Task brief: Output all of the entries below precisely as written.

--- start of Information given ---

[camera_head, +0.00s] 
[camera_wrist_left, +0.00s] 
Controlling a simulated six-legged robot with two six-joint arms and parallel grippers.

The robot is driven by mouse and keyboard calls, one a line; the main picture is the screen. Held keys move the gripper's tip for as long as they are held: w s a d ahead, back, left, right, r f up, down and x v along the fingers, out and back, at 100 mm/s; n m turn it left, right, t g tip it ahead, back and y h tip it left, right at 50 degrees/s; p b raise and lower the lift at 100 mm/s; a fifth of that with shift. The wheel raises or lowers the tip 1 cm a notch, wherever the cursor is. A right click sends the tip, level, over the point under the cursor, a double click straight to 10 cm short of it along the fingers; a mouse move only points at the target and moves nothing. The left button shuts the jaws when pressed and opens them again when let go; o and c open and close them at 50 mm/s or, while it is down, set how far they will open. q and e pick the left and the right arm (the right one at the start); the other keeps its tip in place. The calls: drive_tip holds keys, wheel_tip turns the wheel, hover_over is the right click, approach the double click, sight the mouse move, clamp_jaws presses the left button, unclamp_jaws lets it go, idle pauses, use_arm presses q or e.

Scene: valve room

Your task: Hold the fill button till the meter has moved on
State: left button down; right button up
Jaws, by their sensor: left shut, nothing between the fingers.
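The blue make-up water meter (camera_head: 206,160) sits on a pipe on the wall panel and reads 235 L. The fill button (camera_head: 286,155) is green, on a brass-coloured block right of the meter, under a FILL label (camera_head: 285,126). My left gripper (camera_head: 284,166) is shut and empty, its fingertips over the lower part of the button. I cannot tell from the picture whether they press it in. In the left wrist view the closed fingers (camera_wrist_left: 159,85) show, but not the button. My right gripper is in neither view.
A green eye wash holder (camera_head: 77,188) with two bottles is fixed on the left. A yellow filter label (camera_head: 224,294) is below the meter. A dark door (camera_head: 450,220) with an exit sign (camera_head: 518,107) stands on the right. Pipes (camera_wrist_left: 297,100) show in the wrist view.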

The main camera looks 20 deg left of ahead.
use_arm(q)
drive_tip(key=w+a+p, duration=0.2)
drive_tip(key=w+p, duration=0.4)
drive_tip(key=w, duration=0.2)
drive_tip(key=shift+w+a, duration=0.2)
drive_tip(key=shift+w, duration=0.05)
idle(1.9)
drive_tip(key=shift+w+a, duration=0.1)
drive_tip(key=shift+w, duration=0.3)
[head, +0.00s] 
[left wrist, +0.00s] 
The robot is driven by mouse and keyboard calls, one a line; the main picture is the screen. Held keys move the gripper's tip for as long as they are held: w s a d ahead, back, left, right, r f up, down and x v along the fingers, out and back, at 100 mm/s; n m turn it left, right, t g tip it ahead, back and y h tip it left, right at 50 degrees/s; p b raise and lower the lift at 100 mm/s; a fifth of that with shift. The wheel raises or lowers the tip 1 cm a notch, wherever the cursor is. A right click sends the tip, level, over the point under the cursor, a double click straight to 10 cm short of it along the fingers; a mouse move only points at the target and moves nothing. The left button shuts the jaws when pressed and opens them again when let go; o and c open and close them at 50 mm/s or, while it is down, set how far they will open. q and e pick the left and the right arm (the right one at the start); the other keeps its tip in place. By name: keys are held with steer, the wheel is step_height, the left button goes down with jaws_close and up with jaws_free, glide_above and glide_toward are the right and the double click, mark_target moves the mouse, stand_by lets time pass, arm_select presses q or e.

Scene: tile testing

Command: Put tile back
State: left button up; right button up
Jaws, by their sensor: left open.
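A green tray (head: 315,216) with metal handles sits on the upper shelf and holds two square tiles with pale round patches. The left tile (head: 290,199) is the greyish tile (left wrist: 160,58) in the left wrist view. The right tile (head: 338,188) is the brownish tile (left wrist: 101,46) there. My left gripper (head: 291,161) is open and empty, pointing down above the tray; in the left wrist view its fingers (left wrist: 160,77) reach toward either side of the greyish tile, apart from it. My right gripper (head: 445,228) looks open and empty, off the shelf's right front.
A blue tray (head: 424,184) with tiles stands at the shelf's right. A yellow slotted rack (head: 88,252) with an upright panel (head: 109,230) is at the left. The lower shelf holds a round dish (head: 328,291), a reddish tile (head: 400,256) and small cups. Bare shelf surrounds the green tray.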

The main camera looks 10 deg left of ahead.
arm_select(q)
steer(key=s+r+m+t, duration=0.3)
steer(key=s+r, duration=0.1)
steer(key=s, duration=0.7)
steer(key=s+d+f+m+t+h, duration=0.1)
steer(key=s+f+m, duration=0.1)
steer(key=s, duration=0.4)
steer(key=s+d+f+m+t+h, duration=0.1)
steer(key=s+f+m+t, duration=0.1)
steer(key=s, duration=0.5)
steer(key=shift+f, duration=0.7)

--- end of Information given ---

Result:
[camera_head, +0.00s] 
[camera_wrist_left, +0.00s] 
Controlling a simulated six-legged robot with two six-joint arms and parallel grippers.

The robot is driven by mouse and keyboard calls, one a line; the main picture is the screen. Held keys move the gripper's tip for as long as they are held: w s a d ahead, back, left, right, r f up, down and x v along the fingers, out and back, at 100 mm/s; n m turn it left, right, t g tip it ahead, back and y h tip it left, right at 50 degrees/s; p b raise and lower the lift at 100 mm/s; a fifth of that with shift. The wheel raises or lowers the tip 1 cm a notch, wherever the cursor is. A right click sends the tip, level, over the point under the cursor, a double click straight to 10 cm short of it along the fingers; a mouse move only points at the target and moves nothing. The left button shuts the jaws when pressed and opens them again when let go; o and c open and close them at 50 mm/s or, while it is down, set how far they will open. q and e pick the left and the right arm (the right one at the start); the other keeps its tip in place. The calls: drive_tip holds keys, wheel_tip turns the wheel, hover_over is the right click, approach the double click, sight the mouse move, clamp_jaws presses the left button, unclamp_jaws lets it go, idle pauses, use_arm presses q or e.

Scene: valve room

Your task: Hold the fill button till the meter has moved on
State: left button down; right button up
Jaws, by their sensor: left shut, nothing between the fingers.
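The blue make-up water meter (camera_head: 206,160) sits on a pipe on the wall panel and reads 235 L. The fill button (camera_head: 286,155) is green, on a brass-coloured block right of the meter, under a FILL label (camera_head: 285,126). My left gripper (camera_head: 284,166) is shut and empty, its fingertips over the lower part of the button. I cannot tell from the picture whether they press it in. In the left wrist view the closed fingers (camera_wrist_left: 159,85) show, but not the button. My right gripper is in neither view.
A green eye wash holder (camera_head: 77,188) with two bottles is fixed on the left. A yellow filter label (camera_head: 224,294) is below the meter. A dark door (camera_head: 450,220) with an exit sign (camera_head: 518,107) stands on the right. Pipes (camera_wrist_left: 297,100) show in the wrist view.

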The main camera looks 20 deg left of ahead.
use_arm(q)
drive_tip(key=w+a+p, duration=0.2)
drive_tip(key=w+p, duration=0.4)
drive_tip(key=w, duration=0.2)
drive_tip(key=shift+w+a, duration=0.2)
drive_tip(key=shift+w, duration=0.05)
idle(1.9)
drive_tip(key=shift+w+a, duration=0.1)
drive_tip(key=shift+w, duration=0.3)
[head, +0.00s] 
[left wrist, +0.00s] 
The robot is driven by mouse and keyboard calls, one a line; the main picture is the screen. Held keys move the gripper's tip for as long as they are held: w s a d ahead, back, left, right, r f up, down and x v along the fingers, out and back, at 100 mm/s; n m turn it left, right, t g tip it ahead, back and y h tip it left, right at 50 degrees/s; p b raise and lower the lift at 100 mm/s; a fifth of that with shift. The wheel raises or lowers the tip 1 cm a notch, wherever the cursor is. A right click sends the tip, level, over the point under the cursor, a double click straight to 10 cm short of it along the fingers; a mouse move only points at the target and moves nothing. The left button shuts the jaws when pressed and opens them again when let go; o and c open and close them at 50 mm/s or, while it is down, set how far they will open. q and e pick the left and the right arm (the right one at the start); the other keeps its tip in place. By name: keys are held with steer, the wheel is step_height, the left button goes down with jaws_close and up with jaws_free, glide_above and glide_toward are the right and the double click, mark_target moves the mouse, stand_by lets time pass, arm_select presses q or e.

Scene: tile testing

Command: Put tile back
State: left button up; right button up
Jaws, by their sensor: left open.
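A green tray (head: 315,216) with metal handles sits on the upper shelf and holds two square tiles with pale round patches. The left tile (head: 290,199) is the greyish tile (left wrist: 160,58) in the left wrist view. The right tile (head: 338,188) is the brownish tile (left wrist: 101,46) there. My left gripper (head: 291,161) is open and empty, pointing down above the tray; in the left wrist view its fingers (left wrist: 160,77) reach toward either side of the greyish tile, apart from it. My right gripper (head: 445,228) looks open and empty, off the shelf's right front.
A blue tray (head: 424,184) with tiles stands at the shelf's right. A yellow slotted rack (head: 88,252) with an upright panel (head: 109,230) is at the left. The lower shelf holds a round dish (head: 328,291), a reddish tile (head: 400,256) and small cups. Bare shelf surrounds the green tray.

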The main camera looks 10 deg left of ahead.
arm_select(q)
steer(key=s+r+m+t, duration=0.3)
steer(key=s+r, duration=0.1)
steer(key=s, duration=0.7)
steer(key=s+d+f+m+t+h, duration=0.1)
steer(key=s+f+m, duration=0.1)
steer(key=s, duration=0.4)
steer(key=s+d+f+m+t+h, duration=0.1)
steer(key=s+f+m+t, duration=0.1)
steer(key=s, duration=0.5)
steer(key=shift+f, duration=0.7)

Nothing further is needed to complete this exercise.